According to Tennessee Governor Bill Lee, the project is “100% privately funded” — financing will be shouldered entirely by The Boring Company and its private partners, with no tax dollars or public subsidies involved. The state will lease the underground land to The Boring Company at no cost for the next 50 years, but the company itself is responsible for all construction, equipment, and operating expenses.
What company would do that? And why?
In many ways, the difficulty appears to be the point. What if the tunnel is not a civic amenity at all, but an outer space experiment — a Martian simulation disguised as local infrastructure? Musk has long been explicit about his extraterrestrial ambitions, declaring his desire to die on Mars (just "not on impact"). That vision demands a new kind of engineering, one capable of boring through rock on a planet with no atmosphere, no infrastructure, and lethal radiation.

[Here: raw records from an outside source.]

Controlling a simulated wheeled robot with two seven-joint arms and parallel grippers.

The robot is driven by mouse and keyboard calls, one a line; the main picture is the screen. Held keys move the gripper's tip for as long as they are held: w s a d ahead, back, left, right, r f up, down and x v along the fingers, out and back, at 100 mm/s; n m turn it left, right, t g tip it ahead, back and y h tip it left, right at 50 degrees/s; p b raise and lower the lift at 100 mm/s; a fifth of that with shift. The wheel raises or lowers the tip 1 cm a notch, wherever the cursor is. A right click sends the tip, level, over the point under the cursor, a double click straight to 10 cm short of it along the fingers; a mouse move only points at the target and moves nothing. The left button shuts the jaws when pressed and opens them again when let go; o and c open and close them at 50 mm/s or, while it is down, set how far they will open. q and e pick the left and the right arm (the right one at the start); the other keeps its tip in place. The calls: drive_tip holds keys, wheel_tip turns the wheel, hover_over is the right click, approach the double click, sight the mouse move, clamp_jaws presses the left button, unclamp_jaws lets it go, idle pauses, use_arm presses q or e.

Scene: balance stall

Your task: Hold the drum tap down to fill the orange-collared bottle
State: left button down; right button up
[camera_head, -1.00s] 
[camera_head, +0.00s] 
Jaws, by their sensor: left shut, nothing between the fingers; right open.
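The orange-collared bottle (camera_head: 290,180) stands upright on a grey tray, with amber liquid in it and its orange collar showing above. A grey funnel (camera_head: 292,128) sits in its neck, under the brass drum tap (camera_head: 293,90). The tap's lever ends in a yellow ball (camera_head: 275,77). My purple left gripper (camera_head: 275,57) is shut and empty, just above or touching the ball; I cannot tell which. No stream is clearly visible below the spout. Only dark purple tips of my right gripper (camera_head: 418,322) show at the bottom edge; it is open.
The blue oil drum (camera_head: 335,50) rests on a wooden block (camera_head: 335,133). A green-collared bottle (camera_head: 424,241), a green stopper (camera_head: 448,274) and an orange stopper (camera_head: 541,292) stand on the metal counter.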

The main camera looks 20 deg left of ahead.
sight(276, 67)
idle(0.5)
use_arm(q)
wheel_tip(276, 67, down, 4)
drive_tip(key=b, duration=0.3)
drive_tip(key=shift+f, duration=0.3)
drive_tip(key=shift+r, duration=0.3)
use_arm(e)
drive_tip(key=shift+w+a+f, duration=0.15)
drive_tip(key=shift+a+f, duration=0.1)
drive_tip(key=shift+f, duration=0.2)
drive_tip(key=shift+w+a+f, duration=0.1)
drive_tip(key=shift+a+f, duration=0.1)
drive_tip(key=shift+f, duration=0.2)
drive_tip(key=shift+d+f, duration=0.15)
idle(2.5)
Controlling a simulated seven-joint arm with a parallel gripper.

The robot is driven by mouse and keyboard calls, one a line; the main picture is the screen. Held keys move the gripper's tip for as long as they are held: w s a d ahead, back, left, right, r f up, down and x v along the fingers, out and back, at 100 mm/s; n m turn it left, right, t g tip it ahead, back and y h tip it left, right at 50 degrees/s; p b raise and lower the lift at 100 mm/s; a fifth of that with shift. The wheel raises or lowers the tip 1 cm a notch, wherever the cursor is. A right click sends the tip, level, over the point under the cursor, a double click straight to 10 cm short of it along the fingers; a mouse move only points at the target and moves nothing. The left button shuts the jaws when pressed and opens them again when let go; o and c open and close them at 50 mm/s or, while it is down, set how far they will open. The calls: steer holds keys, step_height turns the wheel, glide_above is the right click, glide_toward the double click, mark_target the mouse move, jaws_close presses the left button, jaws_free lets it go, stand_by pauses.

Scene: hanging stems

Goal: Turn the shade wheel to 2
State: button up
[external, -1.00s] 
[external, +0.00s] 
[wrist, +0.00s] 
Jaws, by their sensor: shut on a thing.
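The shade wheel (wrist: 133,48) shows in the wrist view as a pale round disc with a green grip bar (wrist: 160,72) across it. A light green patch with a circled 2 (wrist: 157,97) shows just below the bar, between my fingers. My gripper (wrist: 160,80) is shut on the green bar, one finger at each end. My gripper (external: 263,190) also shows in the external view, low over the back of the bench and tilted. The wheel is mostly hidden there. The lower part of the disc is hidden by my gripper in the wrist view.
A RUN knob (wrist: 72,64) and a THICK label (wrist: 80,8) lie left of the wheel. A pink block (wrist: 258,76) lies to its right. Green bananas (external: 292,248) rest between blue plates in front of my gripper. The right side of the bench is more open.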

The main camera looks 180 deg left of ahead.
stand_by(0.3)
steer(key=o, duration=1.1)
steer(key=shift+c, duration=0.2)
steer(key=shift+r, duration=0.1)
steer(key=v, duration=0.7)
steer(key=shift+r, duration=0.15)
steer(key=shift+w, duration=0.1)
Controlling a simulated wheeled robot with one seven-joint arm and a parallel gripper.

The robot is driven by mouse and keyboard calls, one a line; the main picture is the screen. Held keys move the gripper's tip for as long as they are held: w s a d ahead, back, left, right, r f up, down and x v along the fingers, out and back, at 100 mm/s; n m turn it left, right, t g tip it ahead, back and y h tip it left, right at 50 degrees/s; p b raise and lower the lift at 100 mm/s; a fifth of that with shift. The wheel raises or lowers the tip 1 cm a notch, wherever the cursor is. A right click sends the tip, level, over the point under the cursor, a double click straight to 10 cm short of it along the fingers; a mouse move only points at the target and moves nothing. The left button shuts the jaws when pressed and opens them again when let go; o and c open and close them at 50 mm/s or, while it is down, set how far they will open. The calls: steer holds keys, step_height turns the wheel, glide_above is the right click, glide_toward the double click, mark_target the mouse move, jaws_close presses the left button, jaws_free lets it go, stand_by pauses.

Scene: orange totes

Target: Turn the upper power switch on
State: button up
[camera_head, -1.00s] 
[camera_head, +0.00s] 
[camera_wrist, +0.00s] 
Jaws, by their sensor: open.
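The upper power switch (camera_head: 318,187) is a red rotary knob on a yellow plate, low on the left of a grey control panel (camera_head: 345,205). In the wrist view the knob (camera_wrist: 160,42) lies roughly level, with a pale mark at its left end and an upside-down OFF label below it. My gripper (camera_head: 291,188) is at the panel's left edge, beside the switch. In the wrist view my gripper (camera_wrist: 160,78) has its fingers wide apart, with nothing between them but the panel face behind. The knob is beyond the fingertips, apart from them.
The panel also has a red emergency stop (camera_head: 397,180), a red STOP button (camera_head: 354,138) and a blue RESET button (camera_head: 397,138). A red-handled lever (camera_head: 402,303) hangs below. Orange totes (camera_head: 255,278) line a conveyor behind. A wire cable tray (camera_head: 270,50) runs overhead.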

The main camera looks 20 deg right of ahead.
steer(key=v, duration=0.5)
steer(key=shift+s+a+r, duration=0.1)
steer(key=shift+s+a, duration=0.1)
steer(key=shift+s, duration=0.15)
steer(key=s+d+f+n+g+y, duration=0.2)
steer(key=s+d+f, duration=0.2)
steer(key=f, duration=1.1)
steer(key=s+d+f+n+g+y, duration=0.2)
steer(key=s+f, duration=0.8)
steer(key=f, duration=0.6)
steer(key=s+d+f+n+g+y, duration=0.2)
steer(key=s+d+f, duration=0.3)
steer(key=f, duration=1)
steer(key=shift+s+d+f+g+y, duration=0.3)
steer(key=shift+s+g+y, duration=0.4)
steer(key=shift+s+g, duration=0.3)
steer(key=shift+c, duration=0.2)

The Nashville tunnel bears all the hallmarks of such a prototype. The Boring Company’s Prufrock machine was designed to operate in oxygen-free environments. Its modular construction, battery-powered systems, and narrow tunnel diameter aren’t optimized for urban convenience; they’re stress tests for future colonies. Success in Nashville — under real-world stress — would validate the company’s systems for far harsher conditions elsewhere.
A tunnel without a vote
The plan for the Music City Loop didn't go to ballot. There was no referendum and no public planning sessions. Local officials weren’t even briefed before the announcement. That’s not just unusual — it's revealing. The project is being executed via state-level authority, with permits granted swiftly and largely out of public view.

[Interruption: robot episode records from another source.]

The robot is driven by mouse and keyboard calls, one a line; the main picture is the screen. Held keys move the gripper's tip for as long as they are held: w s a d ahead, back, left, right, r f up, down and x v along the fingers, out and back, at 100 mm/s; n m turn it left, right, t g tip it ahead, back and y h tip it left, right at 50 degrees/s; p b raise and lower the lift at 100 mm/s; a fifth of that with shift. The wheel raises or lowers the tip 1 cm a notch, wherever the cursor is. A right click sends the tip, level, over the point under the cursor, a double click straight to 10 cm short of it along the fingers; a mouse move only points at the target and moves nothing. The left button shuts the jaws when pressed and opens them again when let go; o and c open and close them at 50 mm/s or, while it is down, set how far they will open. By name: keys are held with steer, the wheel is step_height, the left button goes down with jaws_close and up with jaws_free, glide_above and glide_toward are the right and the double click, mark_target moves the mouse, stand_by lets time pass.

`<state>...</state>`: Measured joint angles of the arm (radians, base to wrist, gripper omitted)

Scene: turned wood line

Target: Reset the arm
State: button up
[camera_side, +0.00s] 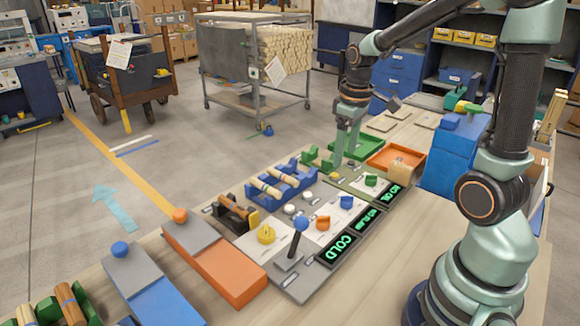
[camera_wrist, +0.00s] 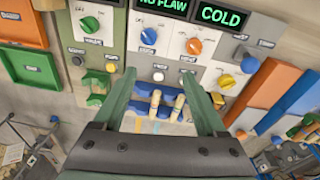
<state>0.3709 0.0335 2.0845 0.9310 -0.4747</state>
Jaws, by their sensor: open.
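My gripper (camera_side: 345,162) hangs from my arm, pointing down, above the back part of the control panel, near the green tray (camera_side: 370,147). Its two pale green fingers are apart with nothing held between them. In the wrist view my gripper (camera_wrist: 158,88) is also open. The blue rack (camera_wrist: 155,108) with light turned wood pieces shows between and beyond the fingers. I cannot tell the exact height of the fingertips above the bench.
The panel has knobs, a blue-balled lever (camera_side: 300,226) and lit displays, including COLD (camera_side: 341,247). An orange tray (camera_side: 396,157), a blue rack (camera_side: 280,185) and orange (camera_side: 215,258) and blue (camera_side: 150,285) ramp-like blocks surround it. Bare bench (camera_side: 375,285) lies in front.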

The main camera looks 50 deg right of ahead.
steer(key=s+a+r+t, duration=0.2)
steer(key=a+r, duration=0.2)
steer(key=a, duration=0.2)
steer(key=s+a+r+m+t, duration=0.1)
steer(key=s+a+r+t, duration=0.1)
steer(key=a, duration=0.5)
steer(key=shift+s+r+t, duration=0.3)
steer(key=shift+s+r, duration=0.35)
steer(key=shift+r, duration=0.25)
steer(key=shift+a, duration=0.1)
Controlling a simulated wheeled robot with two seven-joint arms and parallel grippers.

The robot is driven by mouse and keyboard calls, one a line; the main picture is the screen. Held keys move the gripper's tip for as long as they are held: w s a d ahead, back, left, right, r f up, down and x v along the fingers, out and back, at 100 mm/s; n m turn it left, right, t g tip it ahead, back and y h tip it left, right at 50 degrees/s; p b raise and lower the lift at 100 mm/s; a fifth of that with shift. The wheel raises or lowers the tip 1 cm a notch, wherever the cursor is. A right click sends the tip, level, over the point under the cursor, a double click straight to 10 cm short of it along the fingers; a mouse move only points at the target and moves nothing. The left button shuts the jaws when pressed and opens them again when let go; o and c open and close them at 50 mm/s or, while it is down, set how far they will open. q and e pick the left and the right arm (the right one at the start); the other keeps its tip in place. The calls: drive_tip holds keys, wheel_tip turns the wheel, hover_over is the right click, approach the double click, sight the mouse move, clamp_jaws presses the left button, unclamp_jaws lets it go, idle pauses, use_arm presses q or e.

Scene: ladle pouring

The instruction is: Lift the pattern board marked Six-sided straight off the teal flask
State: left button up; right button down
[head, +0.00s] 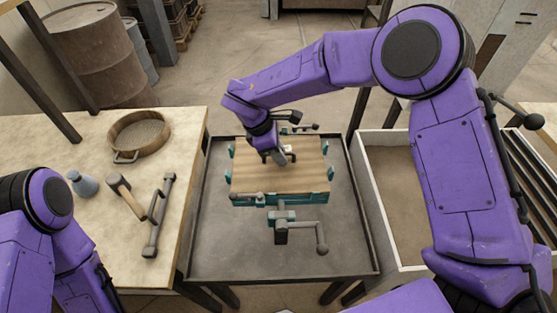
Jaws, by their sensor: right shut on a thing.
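The wooden pattern board (305,176) lies flat in the teal flask (318,198), whose edges and lugs show around it. The flask sits on the dark metal tray table in the middle. My right gripper (279,160) reaches down to the top of the board near its middle and is shut on something there, most likely the board's handle; the fingers cover it. A small pale patch beside the gripper may be a label, but no marking can be read. Of my left arm only purple links show at the lower left; its gripper is out of view.
A grey crank handle (321,238) sticks out at the flask's front. The left bench holds a round sieve (139,133), a mallet (126,194), a grey rammer (157,222) and a blue-grey bottle (82,183). A white-rimmed sand bin (371,180) stands at right. The tray's front (230,255) is bare.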

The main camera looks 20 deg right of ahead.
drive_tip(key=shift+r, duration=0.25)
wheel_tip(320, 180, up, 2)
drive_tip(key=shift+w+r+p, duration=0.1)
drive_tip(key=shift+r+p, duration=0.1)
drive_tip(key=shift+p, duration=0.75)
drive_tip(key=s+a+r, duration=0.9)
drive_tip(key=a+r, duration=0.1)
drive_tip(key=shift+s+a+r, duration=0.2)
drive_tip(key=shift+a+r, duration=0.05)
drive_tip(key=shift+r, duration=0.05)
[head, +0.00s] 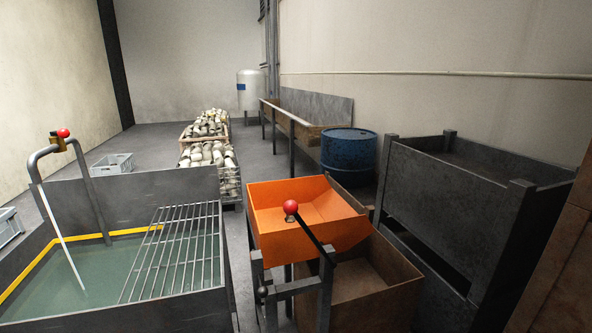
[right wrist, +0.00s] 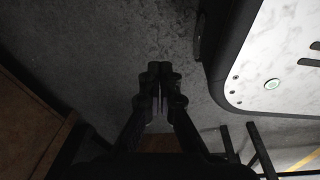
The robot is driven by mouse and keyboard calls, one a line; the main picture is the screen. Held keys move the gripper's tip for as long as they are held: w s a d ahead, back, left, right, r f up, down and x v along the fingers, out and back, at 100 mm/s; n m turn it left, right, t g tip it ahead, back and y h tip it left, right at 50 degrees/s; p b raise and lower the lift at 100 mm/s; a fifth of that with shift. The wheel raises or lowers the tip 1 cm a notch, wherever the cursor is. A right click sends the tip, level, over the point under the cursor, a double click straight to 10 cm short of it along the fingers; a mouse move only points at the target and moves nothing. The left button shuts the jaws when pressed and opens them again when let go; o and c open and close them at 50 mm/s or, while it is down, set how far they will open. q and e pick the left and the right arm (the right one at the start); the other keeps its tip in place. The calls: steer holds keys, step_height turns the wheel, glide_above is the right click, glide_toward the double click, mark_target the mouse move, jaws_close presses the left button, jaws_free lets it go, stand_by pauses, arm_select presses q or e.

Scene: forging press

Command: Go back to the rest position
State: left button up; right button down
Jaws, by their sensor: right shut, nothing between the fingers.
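My right gripper (right wrist: 160,108) shows in the right wrist view, its dark fingers shut together with nothing between them. It hangs over bare grey floor, apart from any object. My left gripper is not in either view. In the head view neither arm shows.
A water tank (head: 90,280) with a grate (head: 180,245) stands at left. An orange tilting tray (head: 300,222) with a red-knobbed lever is at centre, above a brown bin (head: 390,272). A blue drum (head: 347,152) and a dark metal crate (head: 450,205) are at right. Floor shows behind.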

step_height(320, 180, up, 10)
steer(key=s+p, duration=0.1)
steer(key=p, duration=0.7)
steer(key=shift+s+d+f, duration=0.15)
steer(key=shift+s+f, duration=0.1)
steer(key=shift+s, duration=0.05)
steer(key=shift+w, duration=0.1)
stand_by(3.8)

This mirrors a growing trend in tech-led infrastructure: projects pitched as innovation while bypassing traditional democratic channels. There’s an emerging template here:
Leverage the aura of innovation to secure public land and goodwill
Offer vague benefits in lieu of detailed scrutiny
Avoid regulatory burden by operating outside traditional transit frameworks
Treat public input as after-the-fact PR, not planning
Musk’s loop project in Las Vegas followed a similar script. So did plans for one in Fort Lauderdale, and an aborted Chicago express tunnel. No public transit agencies or labor unions were involved. No accountability was offered to riders or taxpayers. Just a sleek promise of faster, cleaner, smarter movement — one that consistently underdelivers on capacity and overdelivers on spectacle.
It took Boring one year to dig 1.7 miles for two tunnels connecting parts of the Las Vegas convention center. At that rate, it could take 40 years to complete the entire 68-mile system and 104 stations it eventually promises to build in Sin City.
Who pays the price?
The promise to Nashville is “zero taxpayer dollars.” But that’s a sleight of hand. The land is public. The permits are public. Emergency response planning, traffic rerouting, and potential damage to Nashville’s aging water systems will all demand public resources.
Hard rock means more vibration, more noise, and more disruption. And yet, there is no transparent remediation plan, cost disclosures, or competitive bidding process. Any overruns can be framed as R&D failures — valuable learning, written off against future Martian ventures.
This project is testing the limits of how far a private company can go before people start asking real questions. Can you dig under their homes without asking permission? Can you use their cities to stress-test extra-planetary technology? Can you frame it all as progress while avoiding any measurable obligation to the public?
Apparently, yes.
Because the point of this tunnel isn’t just to move bodies. It’s to move the Overton window — to make a future ruled by public-private partnerships acceptable and to condition people to see post-sovereign urban governance as not only inevitable, but desirable.
Maybe Elon Musk really will die on Mars one day. But here, in the fractured limestone beneath Nashville, the real groundwork is being laid — not just for the future of transportation, but for the quiet handover of power from public hands to private labs, one tunnel at a time.
Generally, as I understand it, a city decides on an infrastructure project and then puts out an RFP that companies can bid on. In this case it sounds like the company went looking for a city where THEY could pay for the privilege of building a tunnel. And better yet, they didn’t talk to the city managers at all. Nor engage in the well-accepted standard of public consultations. If you want to use public lands -- i.e. common wealth -- this is a minimum requirement.
What’s the downside? Zero accountability when things go wrong on a project that no one had input on and that will now require public funds to maintain, repair or remediate.
This is a complex and potentially untested process in this area with this geology. Personally, if I was a Nashvillian, I’d be displeased with my elected officials and I’d ask what accountability any of the actors have should things go pear shaped. None of those questions have been answered.
So there’s that.
I'm a lifelong Nashville resident with family history here since 1804. This came as a surprise to me and when the city was proposing a transit tunnel a couple of years ago I thought it was ridiculous but having it done at Boring company expense and not as part of a massive project that takes away lanes from our major streets changes my attitude.
Nashville had an extensive electric streetcar system long ago. It was lost after a shortsighted effort to make it compete with bus companies - since it needed tracks there could be only one streetcar company and the bus company lobbied for it to be broken up into neighborhood streetcar companies to make it "fair". Of course the suburban lines couldn't turn a profit so they rapidly failed, and without the suburban lines to feed it the urban company failed immediately thereafter. But the private bus companies couldn't turn a profit either so they rapidly failed as well leaving us with no private urban transit companies at all. Which may have been what big government types wanted all along. My cousin, a retired teacher, had her entire savings in Nashville Electric Railway stock, and she lost everything.
Our limestone is known for caves - there's a sealed one under my neighborhood. I wonder what the Boring Company will do with any caves it encounters.